Summary
Transport is the EU's single largest infrastructure spending category, with over €80 billion in transport-related public procurement published on TED annually. The €33.7 billion Connecting Europe Facility (2021–2027) is driving a wave of rail, road, port, and airport investment tied to hard legal deadlines — the TEN-T core network must be completed by 2030. Meanwhile, a simultaneous ERTMS signalling rollout across all nine core corridors is generating billions in additional procurement that has no precedent in European infrastructure history. This article maps the major buyers, procurement frameworks, CPV codes, and qualification requirements that matter in this market.

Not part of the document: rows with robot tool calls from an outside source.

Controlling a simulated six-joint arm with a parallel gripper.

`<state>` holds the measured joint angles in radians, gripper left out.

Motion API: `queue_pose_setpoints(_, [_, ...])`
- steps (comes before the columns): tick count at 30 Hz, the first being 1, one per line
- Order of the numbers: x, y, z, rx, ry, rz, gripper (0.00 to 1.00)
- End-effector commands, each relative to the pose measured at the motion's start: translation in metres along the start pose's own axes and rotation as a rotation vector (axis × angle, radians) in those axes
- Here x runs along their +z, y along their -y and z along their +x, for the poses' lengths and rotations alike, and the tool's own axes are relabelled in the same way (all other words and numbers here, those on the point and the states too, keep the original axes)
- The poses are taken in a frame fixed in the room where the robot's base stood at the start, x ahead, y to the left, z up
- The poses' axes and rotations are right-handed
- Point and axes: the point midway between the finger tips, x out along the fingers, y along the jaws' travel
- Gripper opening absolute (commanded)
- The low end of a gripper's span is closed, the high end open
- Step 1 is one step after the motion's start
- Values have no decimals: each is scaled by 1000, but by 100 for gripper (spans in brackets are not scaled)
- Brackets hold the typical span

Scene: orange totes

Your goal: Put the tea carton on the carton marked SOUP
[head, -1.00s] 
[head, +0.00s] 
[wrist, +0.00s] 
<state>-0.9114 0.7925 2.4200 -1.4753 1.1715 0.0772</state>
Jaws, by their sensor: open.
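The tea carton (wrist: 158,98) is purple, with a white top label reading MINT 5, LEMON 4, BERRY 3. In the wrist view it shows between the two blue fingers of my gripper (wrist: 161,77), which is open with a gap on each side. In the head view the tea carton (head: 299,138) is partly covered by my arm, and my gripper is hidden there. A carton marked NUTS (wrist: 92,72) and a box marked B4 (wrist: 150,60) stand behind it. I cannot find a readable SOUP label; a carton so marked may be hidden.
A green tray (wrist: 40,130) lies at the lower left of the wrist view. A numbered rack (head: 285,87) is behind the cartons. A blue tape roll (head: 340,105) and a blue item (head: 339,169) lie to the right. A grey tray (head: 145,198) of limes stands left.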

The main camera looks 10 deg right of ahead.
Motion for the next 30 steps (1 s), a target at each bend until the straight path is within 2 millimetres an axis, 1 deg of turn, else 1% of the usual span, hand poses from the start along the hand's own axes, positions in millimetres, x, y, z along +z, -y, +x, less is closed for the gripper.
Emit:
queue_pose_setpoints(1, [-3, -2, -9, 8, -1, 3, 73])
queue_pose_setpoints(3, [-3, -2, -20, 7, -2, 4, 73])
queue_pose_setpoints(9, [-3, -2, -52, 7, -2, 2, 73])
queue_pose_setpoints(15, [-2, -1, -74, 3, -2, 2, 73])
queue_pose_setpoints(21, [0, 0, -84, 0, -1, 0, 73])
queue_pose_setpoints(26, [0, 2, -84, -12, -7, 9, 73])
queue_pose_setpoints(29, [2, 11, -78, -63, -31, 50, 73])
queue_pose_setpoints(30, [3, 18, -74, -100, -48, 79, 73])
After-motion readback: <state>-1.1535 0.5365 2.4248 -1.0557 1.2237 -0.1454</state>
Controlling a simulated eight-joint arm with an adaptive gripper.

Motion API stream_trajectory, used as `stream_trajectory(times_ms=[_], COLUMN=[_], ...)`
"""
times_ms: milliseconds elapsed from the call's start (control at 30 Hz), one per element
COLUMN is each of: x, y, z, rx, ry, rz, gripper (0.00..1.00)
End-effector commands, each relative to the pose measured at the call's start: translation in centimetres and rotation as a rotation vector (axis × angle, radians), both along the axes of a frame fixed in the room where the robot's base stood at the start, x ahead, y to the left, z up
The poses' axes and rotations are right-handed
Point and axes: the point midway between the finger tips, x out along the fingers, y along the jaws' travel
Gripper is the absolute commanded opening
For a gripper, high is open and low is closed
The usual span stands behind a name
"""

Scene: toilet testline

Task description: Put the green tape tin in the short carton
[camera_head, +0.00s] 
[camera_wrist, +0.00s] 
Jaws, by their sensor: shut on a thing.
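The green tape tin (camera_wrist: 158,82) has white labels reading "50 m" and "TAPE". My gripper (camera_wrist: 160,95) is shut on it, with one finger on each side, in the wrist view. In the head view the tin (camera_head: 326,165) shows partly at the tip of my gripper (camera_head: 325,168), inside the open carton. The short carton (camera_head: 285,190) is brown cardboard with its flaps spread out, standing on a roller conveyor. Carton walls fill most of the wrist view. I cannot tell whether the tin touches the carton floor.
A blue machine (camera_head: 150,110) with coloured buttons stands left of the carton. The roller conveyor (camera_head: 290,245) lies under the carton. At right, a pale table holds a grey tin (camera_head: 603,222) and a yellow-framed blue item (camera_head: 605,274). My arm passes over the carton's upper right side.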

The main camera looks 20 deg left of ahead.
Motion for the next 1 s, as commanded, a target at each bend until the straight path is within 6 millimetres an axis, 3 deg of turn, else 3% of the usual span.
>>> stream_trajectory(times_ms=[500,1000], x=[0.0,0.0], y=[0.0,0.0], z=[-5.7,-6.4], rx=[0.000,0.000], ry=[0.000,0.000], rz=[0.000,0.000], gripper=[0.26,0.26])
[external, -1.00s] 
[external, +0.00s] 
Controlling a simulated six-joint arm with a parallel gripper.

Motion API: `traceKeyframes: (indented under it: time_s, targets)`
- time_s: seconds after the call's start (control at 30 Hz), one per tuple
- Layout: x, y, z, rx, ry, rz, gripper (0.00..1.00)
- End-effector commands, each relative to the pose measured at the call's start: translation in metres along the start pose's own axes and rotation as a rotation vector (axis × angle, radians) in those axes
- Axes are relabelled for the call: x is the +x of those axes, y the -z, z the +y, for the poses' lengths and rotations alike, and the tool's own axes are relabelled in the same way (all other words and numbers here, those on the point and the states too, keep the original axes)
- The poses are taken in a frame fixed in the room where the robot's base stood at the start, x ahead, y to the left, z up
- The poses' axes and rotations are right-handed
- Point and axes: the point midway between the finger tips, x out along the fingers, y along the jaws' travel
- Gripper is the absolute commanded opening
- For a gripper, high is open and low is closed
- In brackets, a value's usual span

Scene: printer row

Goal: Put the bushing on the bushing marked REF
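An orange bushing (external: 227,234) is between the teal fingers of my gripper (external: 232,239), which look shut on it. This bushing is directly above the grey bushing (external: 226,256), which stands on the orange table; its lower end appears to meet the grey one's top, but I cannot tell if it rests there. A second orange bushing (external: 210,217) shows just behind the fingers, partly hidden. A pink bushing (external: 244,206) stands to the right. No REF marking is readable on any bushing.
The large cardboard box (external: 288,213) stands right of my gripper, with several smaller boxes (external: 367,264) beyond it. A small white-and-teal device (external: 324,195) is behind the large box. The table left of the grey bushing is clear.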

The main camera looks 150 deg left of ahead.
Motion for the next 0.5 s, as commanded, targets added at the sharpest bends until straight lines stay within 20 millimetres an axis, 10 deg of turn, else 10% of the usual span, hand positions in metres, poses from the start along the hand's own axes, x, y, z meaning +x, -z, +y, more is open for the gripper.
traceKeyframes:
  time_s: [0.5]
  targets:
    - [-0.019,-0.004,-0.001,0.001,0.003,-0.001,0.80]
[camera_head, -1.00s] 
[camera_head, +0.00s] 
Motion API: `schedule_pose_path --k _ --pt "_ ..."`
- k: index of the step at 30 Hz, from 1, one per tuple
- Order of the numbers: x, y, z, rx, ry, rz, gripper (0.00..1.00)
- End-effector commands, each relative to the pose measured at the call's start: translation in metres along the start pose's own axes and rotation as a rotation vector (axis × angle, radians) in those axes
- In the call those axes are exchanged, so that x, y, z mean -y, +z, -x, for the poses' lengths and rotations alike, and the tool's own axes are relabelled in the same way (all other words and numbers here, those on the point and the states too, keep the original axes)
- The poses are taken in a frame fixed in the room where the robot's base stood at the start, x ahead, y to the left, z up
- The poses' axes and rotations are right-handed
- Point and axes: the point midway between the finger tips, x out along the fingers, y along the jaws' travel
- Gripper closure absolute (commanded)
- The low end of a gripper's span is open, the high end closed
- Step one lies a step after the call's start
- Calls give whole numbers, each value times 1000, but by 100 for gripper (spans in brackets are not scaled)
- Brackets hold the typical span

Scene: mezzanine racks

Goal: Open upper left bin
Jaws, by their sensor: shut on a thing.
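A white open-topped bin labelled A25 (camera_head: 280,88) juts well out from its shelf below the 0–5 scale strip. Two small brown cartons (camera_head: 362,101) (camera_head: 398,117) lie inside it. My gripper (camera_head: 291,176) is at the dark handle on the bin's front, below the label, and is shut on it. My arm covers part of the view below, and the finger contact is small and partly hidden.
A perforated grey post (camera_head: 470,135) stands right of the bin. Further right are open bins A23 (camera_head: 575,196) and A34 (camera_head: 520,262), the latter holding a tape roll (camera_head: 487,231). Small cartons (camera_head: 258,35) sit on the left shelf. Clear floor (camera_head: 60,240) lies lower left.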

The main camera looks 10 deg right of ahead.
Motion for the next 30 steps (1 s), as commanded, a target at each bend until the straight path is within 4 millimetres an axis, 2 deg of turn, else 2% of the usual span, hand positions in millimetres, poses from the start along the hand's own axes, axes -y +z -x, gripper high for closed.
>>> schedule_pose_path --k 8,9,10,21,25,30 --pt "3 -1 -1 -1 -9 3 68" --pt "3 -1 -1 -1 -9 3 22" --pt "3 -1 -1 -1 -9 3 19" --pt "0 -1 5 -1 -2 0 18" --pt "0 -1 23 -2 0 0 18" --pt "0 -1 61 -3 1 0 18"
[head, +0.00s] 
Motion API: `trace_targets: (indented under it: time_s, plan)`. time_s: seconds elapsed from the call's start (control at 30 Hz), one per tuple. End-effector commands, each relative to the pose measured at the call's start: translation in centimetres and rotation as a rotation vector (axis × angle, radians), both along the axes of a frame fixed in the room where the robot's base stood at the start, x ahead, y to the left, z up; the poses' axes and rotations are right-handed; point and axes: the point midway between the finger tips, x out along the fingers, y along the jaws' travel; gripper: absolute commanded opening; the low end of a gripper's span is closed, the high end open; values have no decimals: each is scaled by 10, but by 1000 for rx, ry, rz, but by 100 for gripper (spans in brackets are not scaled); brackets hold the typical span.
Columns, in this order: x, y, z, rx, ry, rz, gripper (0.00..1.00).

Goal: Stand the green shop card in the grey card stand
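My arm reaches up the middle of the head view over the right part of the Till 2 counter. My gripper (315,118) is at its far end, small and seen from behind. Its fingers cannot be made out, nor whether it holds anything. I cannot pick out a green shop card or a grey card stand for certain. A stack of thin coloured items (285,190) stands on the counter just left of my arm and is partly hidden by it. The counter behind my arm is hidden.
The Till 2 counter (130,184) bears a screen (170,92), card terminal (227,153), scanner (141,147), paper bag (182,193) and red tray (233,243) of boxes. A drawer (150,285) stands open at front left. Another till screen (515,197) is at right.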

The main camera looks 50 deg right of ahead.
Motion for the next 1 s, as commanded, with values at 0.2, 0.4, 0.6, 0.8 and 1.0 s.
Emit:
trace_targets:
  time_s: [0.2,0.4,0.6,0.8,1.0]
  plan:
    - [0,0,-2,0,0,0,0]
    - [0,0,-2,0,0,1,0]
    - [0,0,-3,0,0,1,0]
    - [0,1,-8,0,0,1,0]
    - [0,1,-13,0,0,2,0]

The Scale of EU Transport Procurement
Transport procurement in the EU is not one market — it is five overlapping ones: rail infrastructure, road infrastructure, urban transit, aviation, and maritime. Each operates under different legal frameworks and is dominated by different contracting authorities. What they share is scale. RFI (Rete Ferroviaria Italiana) alone invests over €5 billion per year in the Italian rail network, making it one of the largest single contracting authorities on TED. DB InfraGO AG — the German rail infrastructure manager, rebranded from DB Netz in 2024 — has committed €17 billion in investment from 2024 to 2027 to modernise a network that carries around 150 trains per hour at peak on the busiest corridors. SNCF Réseau in France and ÖBB in Austria (€17.5 billion investment plan 2024–2029) round out the four largest national rail infrastructure buyers. For road infrastructure, the Dutch agency Rijkswaterstaat manages some of Europe's most complex procurement — combining motorway, tunnel, and waterway assets under a single authority with a long tradition of DBFM (design-build-finance-maintain) contracts.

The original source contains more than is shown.